A president now or in the future may be able to revoke the Chippewa Treaty rights to hunt, fish, and gather in accordance with the terms of the Treaty.
What we hold today is simply that the 1850 Executive Order did not accomplish that objective.
The state next argues that the Chippewa Treaty rights were terminated by an 1855 Treaty between certain Chippewa bands and the United States.
The 1855 Treaty, however, did not mention the 1837 Treaty, and did not mention the termination of any previously granted Treaty rights.
The historical context surrounding the later Treaty demonstrates that it was designed to have the United States purchase additional Chippewa land and not to terminate the hunting, fishing, and gathering rights granted in the earlier Treaty.
Finally, the state contends that the Chippewa’s hunting, fishing, and gathering rights were terminated when Minnesota was admitted to the Union in 1858.
When new states are admitted to the Union they are admitted on equal footing with the original 13 states.
In other words, they are admitted with the same attributes of State sovereignty enjoyed by the original 13 states.
In a case decided in 1896, Ward versus Race Horse, this Court held that certain Indian Treaty rights were terminated when Wyoming was admitted to the Union.

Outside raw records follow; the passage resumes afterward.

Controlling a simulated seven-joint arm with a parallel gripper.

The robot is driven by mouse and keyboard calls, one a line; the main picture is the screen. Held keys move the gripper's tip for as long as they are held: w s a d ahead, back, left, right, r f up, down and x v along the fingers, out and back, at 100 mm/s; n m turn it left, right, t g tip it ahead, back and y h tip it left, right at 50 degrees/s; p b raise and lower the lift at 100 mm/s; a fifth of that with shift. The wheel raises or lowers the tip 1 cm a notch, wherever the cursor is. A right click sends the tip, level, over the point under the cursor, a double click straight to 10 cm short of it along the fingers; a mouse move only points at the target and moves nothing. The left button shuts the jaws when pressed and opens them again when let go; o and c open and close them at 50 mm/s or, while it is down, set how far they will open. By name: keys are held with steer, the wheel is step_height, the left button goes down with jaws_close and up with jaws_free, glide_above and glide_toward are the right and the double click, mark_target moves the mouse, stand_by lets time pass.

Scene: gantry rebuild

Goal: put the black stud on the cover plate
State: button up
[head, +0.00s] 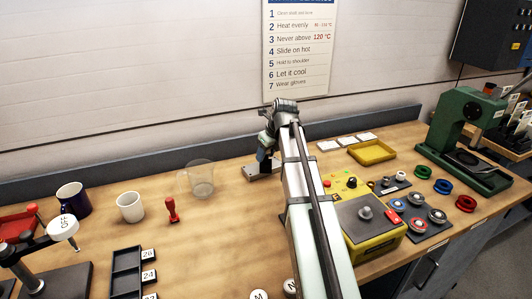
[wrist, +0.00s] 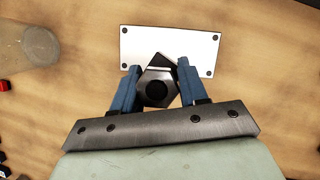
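The cover plate (wrist: 198,42) is a pale metal rectangle with dark holes at its corners, flat on the wooden bench. In the head view the plate (head: 252,173) shows in part beneath my gripper (head: 264,163). In the wrist view my gripper (wrist: 158,82) has its blue fingers on both sides of the black stud (wrist: 156,88), a dark six-sided piece with a round black centre. The fingers appear to touch it on both sides. The stud overlaps the plate's near edge in this view; whether it touches the plate cannot be told. My arm and gripper hide the stud in the head view.
A clear beaker (head: 201,180) stands left of the plate, with a red stamp-like piece (head: 171,211) and a white mug (head: 130,207) farther left. A yellow box (head: 372,236) and yellow tray (head: 373,152) are to the right. Bare bench surrounds the plate.

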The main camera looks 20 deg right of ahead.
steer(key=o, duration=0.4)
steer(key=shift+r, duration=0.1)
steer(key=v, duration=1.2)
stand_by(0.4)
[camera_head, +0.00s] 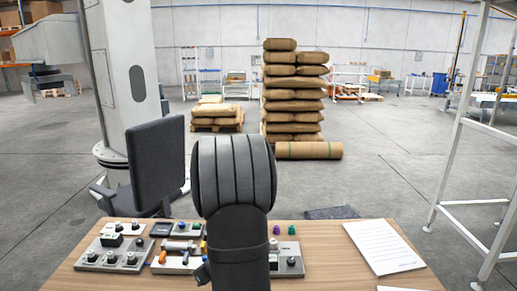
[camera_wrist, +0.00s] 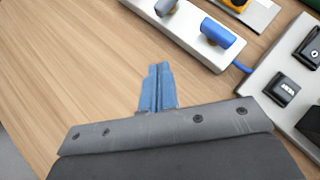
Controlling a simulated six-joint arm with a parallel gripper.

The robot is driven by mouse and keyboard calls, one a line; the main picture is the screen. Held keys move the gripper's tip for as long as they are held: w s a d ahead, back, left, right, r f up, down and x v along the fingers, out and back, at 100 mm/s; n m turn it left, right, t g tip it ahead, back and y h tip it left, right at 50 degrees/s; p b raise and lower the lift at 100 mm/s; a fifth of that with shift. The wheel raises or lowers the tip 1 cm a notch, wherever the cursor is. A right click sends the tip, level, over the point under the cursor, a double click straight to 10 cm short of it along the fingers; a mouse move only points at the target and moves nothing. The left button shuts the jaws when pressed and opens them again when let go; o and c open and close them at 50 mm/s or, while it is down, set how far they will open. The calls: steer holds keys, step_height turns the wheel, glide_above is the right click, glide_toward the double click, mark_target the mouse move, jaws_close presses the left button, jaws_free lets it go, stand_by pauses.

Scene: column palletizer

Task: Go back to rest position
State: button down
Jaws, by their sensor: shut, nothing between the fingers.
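My gripper (camera_wrist: 157,85) shows in the wrist view with its two blue fingers pressed together and nothing between them. It is over bare wooden table top (camera_wrist: 75,75), close to the control boxes; I cannot tell its exact height. In the head view my arm stands in the middle over the table (camera_head: 325,250) and hides the gripper.
A paper sheet (camera_head: 384,246) lies at the table's right. An office chair (camera_head: 157,165) and stacked sacks (camera_head: 293,95) stand beyond.

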The Race Horse Court held that because the Treaty rights in that case where temporary and precarious, it was clear that the Congress intended those Treaty rights to terminate upon statehood.

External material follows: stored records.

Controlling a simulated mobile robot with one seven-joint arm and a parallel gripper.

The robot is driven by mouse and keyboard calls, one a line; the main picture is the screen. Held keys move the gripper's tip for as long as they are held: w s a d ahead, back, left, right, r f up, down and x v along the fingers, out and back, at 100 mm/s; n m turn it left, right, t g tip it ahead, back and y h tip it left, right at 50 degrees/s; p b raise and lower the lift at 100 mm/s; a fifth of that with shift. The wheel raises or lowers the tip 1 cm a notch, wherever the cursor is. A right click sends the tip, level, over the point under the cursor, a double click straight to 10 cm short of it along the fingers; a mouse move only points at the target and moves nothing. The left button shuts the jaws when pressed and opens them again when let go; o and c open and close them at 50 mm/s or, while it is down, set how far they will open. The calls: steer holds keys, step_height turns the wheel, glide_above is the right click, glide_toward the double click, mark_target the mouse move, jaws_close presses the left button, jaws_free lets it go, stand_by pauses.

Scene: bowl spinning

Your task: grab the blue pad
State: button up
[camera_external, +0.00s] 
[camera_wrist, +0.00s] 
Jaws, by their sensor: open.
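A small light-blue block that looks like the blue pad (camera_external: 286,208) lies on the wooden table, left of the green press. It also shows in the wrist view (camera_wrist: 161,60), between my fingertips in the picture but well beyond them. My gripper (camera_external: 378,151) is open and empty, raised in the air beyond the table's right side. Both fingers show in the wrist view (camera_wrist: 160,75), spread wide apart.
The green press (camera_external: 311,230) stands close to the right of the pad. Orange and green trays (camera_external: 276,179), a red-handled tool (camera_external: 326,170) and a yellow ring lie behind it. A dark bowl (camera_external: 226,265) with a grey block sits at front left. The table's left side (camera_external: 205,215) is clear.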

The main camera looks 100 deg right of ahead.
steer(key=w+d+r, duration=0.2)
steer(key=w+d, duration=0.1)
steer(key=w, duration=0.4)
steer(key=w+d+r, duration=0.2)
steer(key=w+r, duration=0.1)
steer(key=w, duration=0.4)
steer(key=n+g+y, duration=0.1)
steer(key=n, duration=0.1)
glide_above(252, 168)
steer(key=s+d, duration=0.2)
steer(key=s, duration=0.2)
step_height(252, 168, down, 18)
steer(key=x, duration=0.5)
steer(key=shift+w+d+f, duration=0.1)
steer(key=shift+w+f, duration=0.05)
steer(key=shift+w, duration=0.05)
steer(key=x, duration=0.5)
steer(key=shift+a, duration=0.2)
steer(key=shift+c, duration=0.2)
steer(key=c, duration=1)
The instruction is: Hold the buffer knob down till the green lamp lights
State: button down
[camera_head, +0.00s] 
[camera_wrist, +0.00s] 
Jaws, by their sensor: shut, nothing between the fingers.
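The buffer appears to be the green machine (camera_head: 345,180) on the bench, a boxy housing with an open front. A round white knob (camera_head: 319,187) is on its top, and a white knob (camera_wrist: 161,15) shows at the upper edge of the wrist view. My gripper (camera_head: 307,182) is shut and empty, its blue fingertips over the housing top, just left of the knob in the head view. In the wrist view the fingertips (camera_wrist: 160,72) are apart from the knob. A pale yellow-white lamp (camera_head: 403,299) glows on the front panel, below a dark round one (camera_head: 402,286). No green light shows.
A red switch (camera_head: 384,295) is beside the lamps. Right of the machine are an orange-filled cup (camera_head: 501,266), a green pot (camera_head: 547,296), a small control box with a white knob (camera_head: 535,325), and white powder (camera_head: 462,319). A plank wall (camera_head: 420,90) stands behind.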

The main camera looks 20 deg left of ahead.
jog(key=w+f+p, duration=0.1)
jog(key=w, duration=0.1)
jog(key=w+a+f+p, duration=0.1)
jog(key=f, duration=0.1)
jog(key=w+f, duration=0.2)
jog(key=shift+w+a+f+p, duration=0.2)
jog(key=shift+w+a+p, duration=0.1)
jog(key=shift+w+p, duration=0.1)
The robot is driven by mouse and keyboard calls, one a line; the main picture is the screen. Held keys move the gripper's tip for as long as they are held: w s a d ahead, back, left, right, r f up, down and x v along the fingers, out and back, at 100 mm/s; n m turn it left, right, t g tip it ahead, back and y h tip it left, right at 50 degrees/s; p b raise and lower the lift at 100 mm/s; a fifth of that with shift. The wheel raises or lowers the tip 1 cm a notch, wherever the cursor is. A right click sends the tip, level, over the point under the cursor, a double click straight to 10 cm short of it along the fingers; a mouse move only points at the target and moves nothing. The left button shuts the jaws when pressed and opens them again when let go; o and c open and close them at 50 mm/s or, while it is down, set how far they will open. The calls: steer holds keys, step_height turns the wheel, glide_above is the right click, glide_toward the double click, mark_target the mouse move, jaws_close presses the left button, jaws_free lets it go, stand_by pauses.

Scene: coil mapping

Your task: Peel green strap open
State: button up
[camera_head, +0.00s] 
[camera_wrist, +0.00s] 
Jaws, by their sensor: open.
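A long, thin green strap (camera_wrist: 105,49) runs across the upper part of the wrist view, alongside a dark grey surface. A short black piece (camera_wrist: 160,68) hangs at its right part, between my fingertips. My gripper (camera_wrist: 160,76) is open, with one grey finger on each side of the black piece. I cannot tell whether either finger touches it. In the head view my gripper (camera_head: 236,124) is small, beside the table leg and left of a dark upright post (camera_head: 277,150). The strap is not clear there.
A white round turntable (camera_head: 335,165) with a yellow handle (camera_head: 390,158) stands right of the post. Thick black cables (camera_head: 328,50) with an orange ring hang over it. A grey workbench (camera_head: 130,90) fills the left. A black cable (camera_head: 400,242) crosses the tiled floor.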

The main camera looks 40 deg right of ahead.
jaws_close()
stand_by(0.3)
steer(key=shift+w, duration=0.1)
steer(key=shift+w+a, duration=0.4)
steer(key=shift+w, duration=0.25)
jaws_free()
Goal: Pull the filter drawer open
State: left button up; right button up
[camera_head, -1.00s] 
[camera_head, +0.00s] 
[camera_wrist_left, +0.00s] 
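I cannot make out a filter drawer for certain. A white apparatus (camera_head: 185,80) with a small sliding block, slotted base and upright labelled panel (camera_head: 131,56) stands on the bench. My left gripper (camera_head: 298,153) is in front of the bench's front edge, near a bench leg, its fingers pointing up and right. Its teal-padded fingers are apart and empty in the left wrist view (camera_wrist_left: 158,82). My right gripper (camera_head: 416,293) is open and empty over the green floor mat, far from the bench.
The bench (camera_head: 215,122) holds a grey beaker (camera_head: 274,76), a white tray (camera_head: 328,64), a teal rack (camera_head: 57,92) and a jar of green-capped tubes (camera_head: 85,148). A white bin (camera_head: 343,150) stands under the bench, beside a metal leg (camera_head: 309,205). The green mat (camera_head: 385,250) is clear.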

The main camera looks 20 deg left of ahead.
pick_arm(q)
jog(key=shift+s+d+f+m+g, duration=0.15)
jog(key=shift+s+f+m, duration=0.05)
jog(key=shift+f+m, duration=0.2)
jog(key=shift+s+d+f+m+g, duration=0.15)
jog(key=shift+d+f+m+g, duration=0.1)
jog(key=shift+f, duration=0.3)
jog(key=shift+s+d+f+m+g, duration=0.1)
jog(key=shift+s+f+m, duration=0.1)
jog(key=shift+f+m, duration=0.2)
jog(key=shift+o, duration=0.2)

But there is no evidence in this case of Congressional intent for the Chippewa Treaty rights to terminate when Minnesota entered the Union.

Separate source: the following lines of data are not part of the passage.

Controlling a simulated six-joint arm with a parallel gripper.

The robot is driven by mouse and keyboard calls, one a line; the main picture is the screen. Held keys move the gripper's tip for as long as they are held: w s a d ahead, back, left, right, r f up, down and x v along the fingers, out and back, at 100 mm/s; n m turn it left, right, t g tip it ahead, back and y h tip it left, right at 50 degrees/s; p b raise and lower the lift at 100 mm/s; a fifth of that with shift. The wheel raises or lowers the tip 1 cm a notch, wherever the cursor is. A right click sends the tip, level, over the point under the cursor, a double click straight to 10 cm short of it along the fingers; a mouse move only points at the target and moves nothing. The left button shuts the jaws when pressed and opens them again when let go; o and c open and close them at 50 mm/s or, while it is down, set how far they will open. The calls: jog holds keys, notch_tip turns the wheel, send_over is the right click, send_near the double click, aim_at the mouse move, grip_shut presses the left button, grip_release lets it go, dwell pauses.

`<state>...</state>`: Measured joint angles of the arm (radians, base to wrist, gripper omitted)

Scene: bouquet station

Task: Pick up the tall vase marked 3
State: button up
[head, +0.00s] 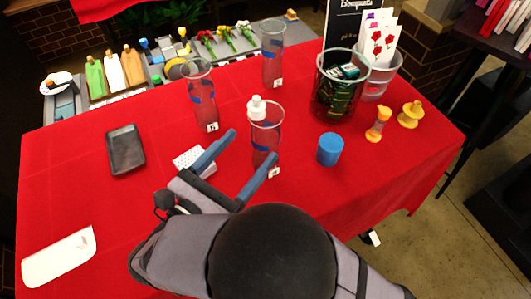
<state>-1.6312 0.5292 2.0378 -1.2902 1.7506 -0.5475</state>
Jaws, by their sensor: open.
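Three tall clear vases with blue bands and small white tags stand upright on the red table. One is at the front middle (267,137), one at the left (202,98), and one at the back (272,55). The tag digits are too small to read surely, so I cannot tell which is marked 3. My gripper (253,146) is open and empty, its two blue-grey fingers pointing up and right at the front vase. The right fingertip overlaps the front vase's lower part in the picture; I cannot tell whether they touch.
A blue cup (330,149) stands right of the front vase. A white-capped item (257,108) shows at its rim, inside or behind. A dark tray (125,149) lies left, a dotted white block (194,160) by my left finger. A green-filled container (338,88) stands back right.

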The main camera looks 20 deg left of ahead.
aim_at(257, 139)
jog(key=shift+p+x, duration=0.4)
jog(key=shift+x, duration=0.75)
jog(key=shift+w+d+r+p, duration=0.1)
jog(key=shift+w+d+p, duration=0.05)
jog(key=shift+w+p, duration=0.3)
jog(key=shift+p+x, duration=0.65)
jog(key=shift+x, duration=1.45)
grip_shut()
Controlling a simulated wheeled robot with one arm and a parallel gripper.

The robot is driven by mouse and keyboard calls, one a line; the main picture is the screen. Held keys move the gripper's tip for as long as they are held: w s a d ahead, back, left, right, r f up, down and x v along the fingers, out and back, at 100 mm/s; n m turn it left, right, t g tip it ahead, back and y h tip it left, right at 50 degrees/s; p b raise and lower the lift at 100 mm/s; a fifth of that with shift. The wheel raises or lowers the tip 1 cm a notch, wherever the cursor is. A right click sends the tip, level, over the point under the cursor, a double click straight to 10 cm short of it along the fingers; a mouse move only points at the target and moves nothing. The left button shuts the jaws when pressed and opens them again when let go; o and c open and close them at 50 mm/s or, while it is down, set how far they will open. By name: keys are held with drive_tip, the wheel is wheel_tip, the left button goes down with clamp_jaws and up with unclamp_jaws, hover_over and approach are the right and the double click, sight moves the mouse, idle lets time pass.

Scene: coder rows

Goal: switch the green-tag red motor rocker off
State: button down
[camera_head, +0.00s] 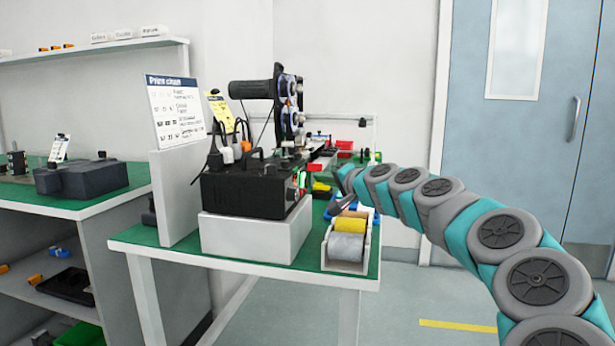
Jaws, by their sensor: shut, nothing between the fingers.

Moreover, subsequent decisions of this Court have qualified the Race Horse Court’s holding that Indian Treaty rights are automatically terminated on statehood.
Indian Treaty rights can coexist with state management of natural resources, and in fact the states retain the power to regulate the exercise of Indian Treaty rights when necessary for the conservation of wildlife.
The Chief Justice has filed a dissenting opinion in which Justices Scalia, Kennedy, and Thomas have joined; Justice Thomas has filed a separate dissenting opinion.